これから求められる人物像

 子どもを育てていて、よく考えることがある。

 

 それは教育。

 

 自分たちが受けてきた教育と、これからの世界を生きる子供たちが同じ教育でやっていけるわけがない、と漠然と理解はしている。だが、どういった教育が良いのか、という答えは私の中にはまだない。

 先日Web聴講した国際教育博の中で、講演していた日野田直彦氏の話が妙に気になり、そして同じディスカッションの中でスピーカーをしていた方のおススメの本を読んでみた。

 

 

 この本は、当時大阪府箕面高校で日野田直彦先生が校長を務めていた時に、海外トップ大学に進学した著者の女子高生、山本つぼみさんのお話。地方公立高校出身、留学経験なし、苦手科目は英語。といういわゆる海外大学に進学するような華々しい経歴はなくともどうやって合格をつかんだかと、その後進学して1年、2年と大学生活でどんなことを学んでいるかを紹介している。また、山本さんだけでなく、恩師として高校在学当時に指導にあたった校長の日野田直彦先生とSET(Super English Teacher)の髙木草太先生の指導する側からのお話も載っている。

 

 読み終えて思ったこと。

 ああ、これは私の学生時代の頃ではとてもじゃないが対応できない。

 

 まず、学力以前の問題として、マインドが非常に大切だ。

 分からなかったら、どこが分からないと発信してコミュニケーションを取ること。分からないことは恥ずかしいことではない。完璧なものを見せようとする必要はなく、自分の意見や思考をアウトプットし、他者との対話を通して自己理解を深めていくこと。どんなアドバイスでも一度は素直に受け止め、根気よく粘り強く取り組むメンタル。ディベートは論争ではなく相互理解の促進であり、今自分の中にある常識に囚われず多方面から事実を見ること。
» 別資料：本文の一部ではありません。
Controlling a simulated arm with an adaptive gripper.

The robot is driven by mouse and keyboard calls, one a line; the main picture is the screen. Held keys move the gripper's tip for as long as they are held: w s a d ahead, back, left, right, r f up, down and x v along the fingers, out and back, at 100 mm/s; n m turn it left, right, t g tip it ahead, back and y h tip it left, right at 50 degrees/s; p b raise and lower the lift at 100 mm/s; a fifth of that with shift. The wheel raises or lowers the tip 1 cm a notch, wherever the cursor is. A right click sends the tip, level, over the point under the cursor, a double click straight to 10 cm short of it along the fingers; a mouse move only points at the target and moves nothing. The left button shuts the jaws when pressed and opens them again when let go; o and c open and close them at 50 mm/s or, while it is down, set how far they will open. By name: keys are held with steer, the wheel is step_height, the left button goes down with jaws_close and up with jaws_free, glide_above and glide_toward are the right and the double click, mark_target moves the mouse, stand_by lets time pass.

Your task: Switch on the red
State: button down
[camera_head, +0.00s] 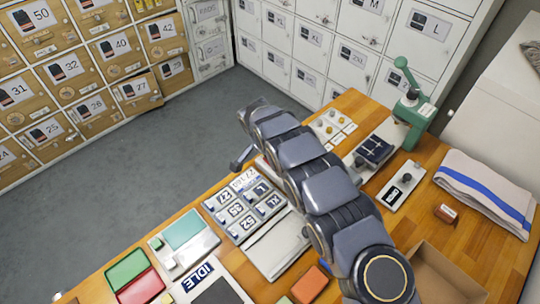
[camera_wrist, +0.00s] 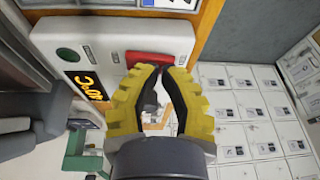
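In the wrist view a red switch-like block (camera_wrist: 150,59) sits on a pale control panel (camera_wrist: 110,36). A round green button (camera_wrist: 68,55) and a lit orange display (camera_wrist: 86,86) are on the same panel. My gripper (camera_wrist: 161,70) has yellow fingers with black inner pads. Its fingertips nearly meet, with nothing seen held between them. The tips overlap the lower edge of the red block in the picture; I cannot tell whether they touch it. In the head view my arm hides the gripper, and I cannot make out this panel.
The wooden bench (camera_head: 475,256) bears a green tray (camera_head: 127,268), a red tray (camera_head: 141,288), a size keypad (camera_head: 236,212), a green press (camera_head: 412,112), a folded cloth with a blue stripe (camera_head: 487,190) and an open carton (camera_head: 442,280). Lockers stand behind; grey floor (camera_head: 120,180) is clear.

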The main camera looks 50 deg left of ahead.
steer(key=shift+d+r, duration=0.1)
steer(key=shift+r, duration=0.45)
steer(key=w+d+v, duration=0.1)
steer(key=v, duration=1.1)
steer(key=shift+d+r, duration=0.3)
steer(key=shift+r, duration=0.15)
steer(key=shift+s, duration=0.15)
 今の日本の教育の現場で行われている一斉授業が上手くいくための理想の生徒像では、とてもではないが対応できない。回答の正確性ではなく、その思考プロセスを重視する教育。非常に大きなマンパワーが必要だ。宿題の答え合わせではなく、その問の解答を導きだすための論理を確認し、たとえ間違いであっても自分の意見を発信したことへの敬意を持つこと。ぱっと簡単に丸つけをするのとではかけなければならない労力が段違いだ。

 そしてもちろん英語力。具体的には語彙力、理解力、話し続ける度胸。無言はコミュニケーションにおいて最悪の表現方法であり、考えていたとしていたらそれを表す何かしらの言葉を発し続ける。

 今世界のトップ大学で、世界をけん引するエリートやリーダーを育成するためにはこのような教育が行われていると一例を知ることができ、知見を広げることができた。

 

 この本を読むまで、私は海外大学はあくまで英語で勉学を学ぶだけの場だと勘違いをしていた。海外大学という場は、ひたすら自分と向き合い、他者と世界の情勢と向き合う場なのだ。

 私自身の大学生活を振り返る。国家試験という一つのゴールがあるため決められたカリキュラムをこなす教授と生徒たち。空き時間で勉強をするのも、サークル活動に精を出すのも、アルバイトで経済的に自立するのも自分次第だった。もちろん、他学部に比べて勉強の比重は大きかったが、それでも学生期間のモラトリアムを楽しみ、できる限り遊びに熱中をした。もちろんこれが全くの悪かといえばそうではないと思う。だが、人生で一番自由が利く学生時代に、こんなにも思考を深めている人たちがいたのか、という別世界を知ってしまった衝撃だ。

 

 私は自分の子どもたちを、海外の大学に絶対進学させたい!とは思っていない。海外の大学に進学したからと言ってそのまま海外で就職し拠点を構えられるほど楽ではないと知っているからだ。

 しかし、これからの社会のリーダーに求められる人物像として、自分の人生の大いなる目的を見つめるこの海外大学の教育というのは非常に興味がそそられた。

 

 人は時に手段と目的を間違える時がある。生きているために働くのか、働くために生きているのか。自分が本当に幸せを感じられること、それを見つけ、手放さない為に、教育というのは非常な役割を担うのかもしれない。